-- Start Recorded data --

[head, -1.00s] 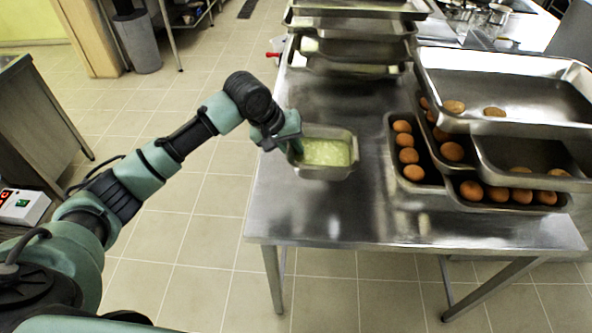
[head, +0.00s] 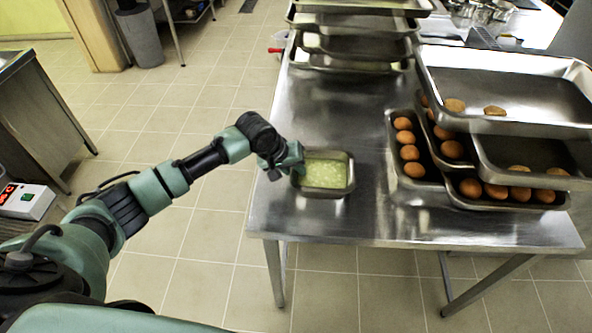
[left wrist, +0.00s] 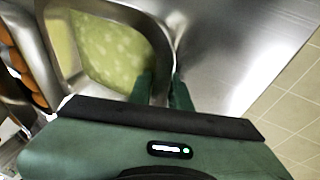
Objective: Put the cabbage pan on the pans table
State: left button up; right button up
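The cabbage pan (head: 325,188) is a small steel pan with pale green chopped cabbage. It is at the left side of the steel table (head: 330,226), near the front, and looks level. My left gripper (head: 291,161) is at the pan's left rim. In the left wrist view the pan (left wrist: 105,50) shows close up, with its rim between the two fingertips (left wrist: 162,88), which look closed on it. I cannot tell for sure whether the pan's bottom touches the table. My right gripper is not in view.
Steel trays with several brown round items (head: 409,153) fill the table's right side, under a large tray (head: 535,85). Stacked trays (head: 355,47) stand at the back. Bare table lies between. A counter (head: 40,120) stands at the far left.

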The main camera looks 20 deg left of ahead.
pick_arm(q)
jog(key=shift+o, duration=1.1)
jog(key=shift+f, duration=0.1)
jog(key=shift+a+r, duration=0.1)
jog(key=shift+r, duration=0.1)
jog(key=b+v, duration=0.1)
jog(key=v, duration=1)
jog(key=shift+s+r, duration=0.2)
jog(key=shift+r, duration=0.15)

-- End Recorded data --

Stated task:
Extract the closing run of lines, starting with the one containing "State: left button up; right button up" and ending at the last, exactly as written.

Response to the exercise:
State: left button up; right button up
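The cabbage pan (head: 325,188) is a small steel pan with pale green chopped cabbage. It is at the left side of the steel table (head: 330,226), near the front, and looks level. My left gripper (head: 291,161) is at the pan's left rim. In the left wrist view the pan (left wrist: 105,50) shows close up, with its rim between the two fingertips (left wrist: 162,88), which look closed on it. I cannot tell for sure whether the pan's bottom touches the table. My right gripper is not in view.
Steel trays with several brown round items (head: 409,153) fill the table's right side, under a large tray (head: 535,85). Stacked trays (head: 355,47) stand at the back. Bare table lies between. A counter (head: 40,120) stands at the far left.

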The main camera looks 20 deg left of ahead.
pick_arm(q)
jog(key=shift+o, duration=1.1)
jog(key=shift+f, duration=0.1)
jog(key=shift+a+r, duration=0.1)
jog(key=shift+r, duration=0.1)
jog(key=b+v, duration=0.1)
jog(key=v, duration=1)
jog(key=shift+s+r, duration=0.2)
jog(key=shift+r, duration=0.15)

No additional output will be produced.